Esta novela atrapa al lector porque tiene tema, personajes
atractivos, una narración muy amena con frases brillantes y un gran final.
La frontera, zona de los tibios
Además de Renato, el otro personaje principal es el padre
Macario, párroco de
Torre. Está desahuciado,
y desde su cama nos da su visión del pueblo, de los milagros que están
ocurriendo y de la fe cristiana.
En medio de sus conversaciones con el sacerdote del pueblo vecino,
expone su teoría sobre lo que él llama «La frontera de Dios».
Con esa frase se refiere al territorio donde duermen plácidamente los tibios,
es decir, los bautizados que se
creen muy buenos cristianos porque van a misa, asisten al círculo Bíblico y
hasta dan generosas limosnas, pero están muy lejos de Dios, porque no aman.
Básicamente, su espiritualidad consiste en
cumplir con lo que manda la Iglesia, abstenerse de hacer locuras y rezar
cuando están en problemas, para sacar «un milagro de contrabando».
No les interesa encontrarse con Dios, solo
quieren sus favores.
Interesantísimas son todas las reflexiones del padre Macario. Esto
dijo a propósito de su propia tibieza:
«Ya te digo sinceramente que la otra vida no me preocupa porque yo
vaya a ir al cielo o al infierno.
Lo que me asusta es la cara de aburrimiento de Dios mandándome a un sitio o a
otro«.
¿Cómo cruzar la frontera?
Me parece que la
pequeña María Belén tiene la clave de esta historia.
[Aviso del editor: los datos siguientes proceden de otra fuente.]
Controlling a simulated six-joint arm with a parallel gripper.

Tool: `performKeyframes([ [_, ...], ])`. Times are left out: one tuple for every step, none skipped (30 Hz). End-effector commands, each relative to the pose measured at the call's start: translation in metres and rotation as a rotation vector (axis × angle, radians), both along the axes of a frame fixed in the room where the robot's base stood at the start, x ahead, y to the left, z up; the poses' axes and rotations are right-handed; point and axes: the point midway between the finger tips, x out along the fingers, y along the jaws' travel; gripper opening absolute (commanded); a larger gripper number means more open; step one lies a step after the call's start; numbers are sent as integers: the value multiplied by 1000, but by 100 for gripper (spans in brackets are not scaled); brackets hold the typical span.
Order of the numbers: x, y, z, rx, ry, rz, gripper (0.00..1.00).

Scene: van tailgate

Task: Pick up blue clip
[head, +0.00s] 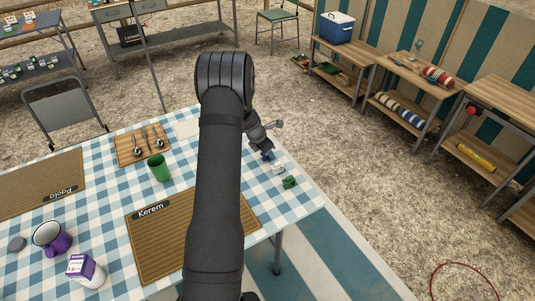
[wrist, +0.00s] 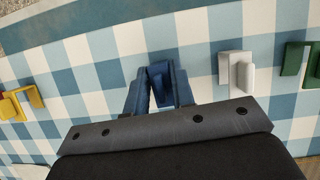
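The blue clip (wrist: 159,77) stands on the checked tablecloth between the two fingers of my gripper (wrist: 160,92) in the wrist view. One finger is on each side of it, very close. I cannot tell whether the fingers press on it or leave a small gap. In the head view, the blue clip (head: 268,156) is a small patch of blue below my gripper (head: 265,150), near the table's right side. My arm hides part of the table there.
A white clip (wrist: 237,70) and a green clip (wrist: 312,65) stand to the right of my gripper. A yellow clip (wrist: 20,101) is to the left. In the head view, a green cup (head: 158,167), a cutlery board (head: 128,157) and a placemat (head: 160,240) lie left of my arm.

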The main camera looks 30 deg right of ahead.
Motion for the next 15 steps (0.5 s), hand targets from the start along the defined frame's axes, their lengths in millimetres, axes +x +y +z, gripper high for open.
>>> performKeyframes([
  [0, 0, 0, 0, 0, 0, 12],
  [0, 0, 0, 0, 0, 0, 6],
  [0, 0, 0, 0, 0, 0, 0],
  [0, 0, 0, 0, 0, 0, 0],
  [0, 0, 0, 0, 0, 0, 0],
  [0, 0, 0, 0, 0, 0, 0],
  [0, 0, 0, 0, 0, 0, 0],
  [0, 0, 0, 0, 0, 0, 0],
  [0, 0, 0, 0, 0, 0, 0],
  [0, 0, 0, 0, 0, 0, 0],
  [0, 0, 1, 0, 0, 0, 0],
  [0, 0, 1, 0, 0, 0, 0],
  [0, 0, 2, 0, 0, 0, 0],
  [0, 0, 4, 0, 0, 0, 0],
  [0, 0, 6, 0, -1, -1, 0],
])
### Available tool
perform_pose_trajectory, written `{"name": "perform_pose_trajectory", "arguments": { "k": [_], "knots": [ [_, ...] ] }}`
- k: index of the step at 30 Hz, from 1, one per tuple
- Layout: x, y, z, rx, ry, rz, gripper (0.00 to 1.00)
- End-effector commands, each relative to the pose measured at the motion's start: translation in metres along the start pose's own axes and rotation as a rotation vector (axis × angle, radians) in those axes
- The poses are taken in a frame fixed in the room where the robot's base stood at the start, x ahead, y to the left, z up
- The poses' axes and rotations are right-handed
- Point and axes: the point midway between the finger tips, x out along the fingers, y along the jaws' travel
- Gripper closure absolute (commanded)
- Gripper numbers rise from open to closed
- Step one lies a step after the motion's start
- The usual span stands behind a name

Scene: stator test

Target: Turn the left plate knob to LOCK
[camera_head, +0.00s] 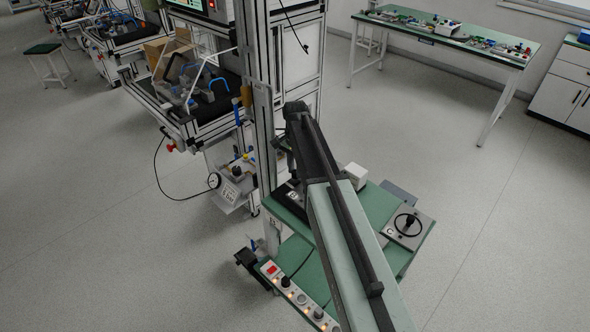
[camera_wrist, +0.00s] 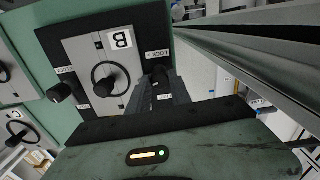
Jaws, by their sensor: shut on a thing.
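A black plate (camera_wrist: 158,29) carries a grey panel with a label B that reads upside down and a round black handwheel (camera_wrist: 108,79). One dark plate knob (camera_wrist: 159,72) is at the panel's right in the wrist view, between labels; the one above it reads LOCK. A second knob (camera_wrist: 60,92) is at the panel's left. My gripper (camera_wrist: 163,82) is shut on the right-hand knob in this picture, which is the one at its fingertips. The fingers partly hide that knob, so its pointing direction is unclear. In the head view my arm covers most of this plate.
In the head view, a similar handwheel panel (camera_head: 408,223) is at the right of the green bench (camera_head: 372,212), and a white box (camera_head: 355,176) stands behind. A metal upright (camera_head: 262,140) rises close to the left of my arm. A lower control strip (camera_head: 301,299) has knobs and lamps.

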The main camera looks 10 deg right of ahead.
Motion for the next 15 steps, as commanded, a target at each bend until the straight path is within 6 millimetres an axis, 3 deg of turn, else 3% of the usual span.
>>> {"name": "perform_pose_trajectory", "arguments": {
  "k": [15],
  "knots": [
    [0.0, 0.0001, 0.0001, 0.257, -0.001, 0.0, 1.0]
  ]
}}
Esta niña de
nueve años, hizo parte del primer grupo que tocó la puerta de Renato en busca
de un milagro.
Ella llevó su
canario muerto tres días atrás, y, colocándolo en las manos de Renato le
dijo: «¿Cómo voy a enterrarle ahora otra vez?… ¿Me lo curas?«.
Sin que Renato dijera
media palabra, el pajarito revivió en las manos del guardavías,
quien fue el primer sorprendido.
El lector también
queda muy sorprendido, cuando a renglón seguido, se entera de que María Belén
era coja y tenía la columna torcida.
Bien lo dijo el padre
Macario: «Hacia el Amor hay un camino recto: el amor». Por ese
camino se cruza la frontera que nos lleva al encuentro con Dios.